Wednesday, March 21, 2007

The Case for the Starbucksification of Public Education

Traveling yesterday, so I'm late to comment on the page one Post piece about KIPP expansion. As KIPP continues to grow in size and prominence, some interesting things are becoming apparent. While KIPP is a reform model, it's also a brand, one that is being franchised around the country. Talking about brands and franchises in the context of public education tends to make people nervous, and often leads them to say things like "We don't want the equivalent of Starbucks for public education."

I, on the other hand, think it would be great if we Starbucksified the public schools.

I’ve said this around the Education Sector offices on more than one occasion, and the reaction has always been silence and arched eyebrows, the kind of look people use to signal that they are waiting for you to say you’re kidding.

Of course, most of the eyebrow-raisers drink coffee and thus go to Starbucks on a regular, sometimes daily basis. That’s because our offices are located on Connecticut Avenue in Northwest Washington, DC, where there is—literally—a Starbucks every block for as far as the eye can see. (When I was a kid I used to hike the Appalachian Trail with my father. The AT is marked with white blazes, and the idea is that when you stand next to a blaze, you can always look ahead to see the next one. I’m pretty sure DC Starbucks deployment works the same way.)

While I am also a Starbucks drinker, if I had my druthers I would buy my afternoon cappuccino from a quirky, independently owned coffee shop where they roast their ethically purchased beans themselves and the barista is always that cute girl with the short hair that you suspect / hope plays bass in a great indie rock band on weekends.

But I don’t have that choice, and never will. Only an organization with the money, discipline, and will-to-power of a giant corporation like Starbucks can manage to make high-quality coffee drinks unavoidable to a point that borders on the absurd. That inevitably involves certain compromises, both in terms of the quality of the coffee and the general sense of corporate sameness that degrades our quality of life in subtle and not-so-subtle ways.

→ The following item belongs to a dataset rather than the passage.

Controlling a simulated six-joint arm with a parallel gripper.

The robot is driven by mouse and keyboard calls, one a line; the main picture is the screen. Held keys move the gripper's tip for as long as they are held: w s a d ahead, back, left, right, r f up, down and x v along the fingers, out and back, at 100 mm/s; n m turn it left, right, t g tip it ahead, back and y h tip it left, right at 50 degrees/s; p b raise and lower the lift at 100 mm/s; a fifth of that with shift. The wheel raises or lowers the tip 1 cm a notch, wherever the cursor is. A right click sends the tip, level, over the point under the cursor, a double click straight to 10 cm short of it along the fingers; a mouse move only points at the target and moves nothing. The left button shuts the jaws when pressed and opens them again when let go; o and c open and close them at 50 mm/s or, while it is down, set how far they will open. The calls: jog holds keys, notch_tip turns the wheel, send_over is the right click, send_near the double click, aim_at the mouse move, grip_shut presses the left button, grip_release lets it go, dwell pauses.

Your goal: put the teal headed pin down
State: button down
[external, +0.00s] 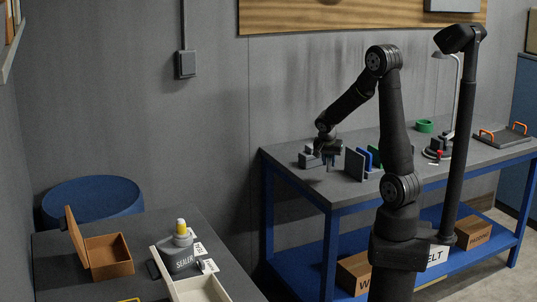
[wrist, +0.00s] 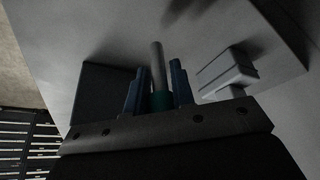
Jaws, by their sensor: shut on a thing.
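My gripper (external: 328,158) is over the left end of the blue-framed workbench (external: 290,153), close above its grey top. In the wrist view my gripper (wrist: 158,92) is shut on the teal headed pin. The pin's teal head (wrist: 160,101) is between the blue fingers, and its grey shank (wrist: 157,62) sticks out beyond them toward the bench top. I cannot tell whether the shank touches anything. In the external view the pin is too small and hidden to make out.
A grey stepped block (wrist: 226,76) is right of the fingers in the wrist view; a dark plate (wrist: 98,82) is on the left. Upright dark (external: 354,164) and blue (external: 366,158) plates stand near my gripper. A green ring (external: 425,126) and orange-handled tray (external: 508,137) are further right.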

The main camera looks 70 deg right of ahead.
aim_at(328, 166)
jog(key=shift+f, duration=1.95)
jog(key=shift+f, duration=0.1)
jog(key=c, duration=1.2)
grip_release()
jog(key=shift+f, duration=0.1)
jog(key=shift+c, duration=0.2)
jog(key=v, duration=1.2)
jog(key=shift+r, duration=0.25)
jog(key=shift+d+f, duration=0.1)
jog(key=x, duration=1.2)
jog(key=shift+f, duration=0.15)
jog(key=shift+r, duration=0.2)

That said, the ultimate effect of Starbucks' world domination has been a huge net increase in the quality of coffee, distributed broadly among the populace. This is true both because of the growth of Starbucks itself, and because of the competitive response: other franchises like Caribou Coffee (which I prefer, in only because they call their medium-sized coffee "medium," not "grande") have sprung into action, and everyone from McDonald's to Dunkin Donuts has upgraded coffee quality. While Starbucks might have run some locals out of business in a few coastal, blue-state enclaves, in most places it just means that you can buy good coffee that you could never buy before. The people who want Starbucks the most are often the farthest from centers of money and culture, and that distance is precisely the reason. Getting a Starbucks signifies that a place is Starbucks-worthy.

I'd like the same thing to happen to public education. A lot of local, independently-run schools aren't the equivalent of the cool coffee shop with the bass-playing barista. They're more like a mom & pop store with two pots of coffee on the back counter, decaf in the one with the orange rim. Starbucks—corporate sameness and all—could be a whole lot better.

Andy Rotherham correctly notes that KIPP isn't for everyone, and it might be reasonable to think that no organization, no matter how great, could successfully franchise more than, say, 2,000 schools. Maybe more, maybe less, nobody really knows at this very early point in the expansion of public school choice and non-governmental organizations running schools. But if one organization could run 2,000 really good schools, there's no reason that 10 or 15 couldn't do the same, each with a specific model tailored to a specific problem or population of students. That would be 30,000 schools, one-third of the 90,000 nationwide. Taking into account the additional benefits of competitive response, that would be a whole lot of progress.

In the end, much of the argument against Starbucks is aesthetic and—let's be honest—fairly elitist. The argument for Starbucks is utilitarian, and utilitarian values deserve a great deal of deference when it comes to matters of education policy. If every student deserves a high-quality education, then a policy or course of events that results in a large net increase in student learning sets a very high bar to dispute. Particularly if the people who would happily take a cup of high-quality soulless corporate coffee are drinking a much weaker brew today.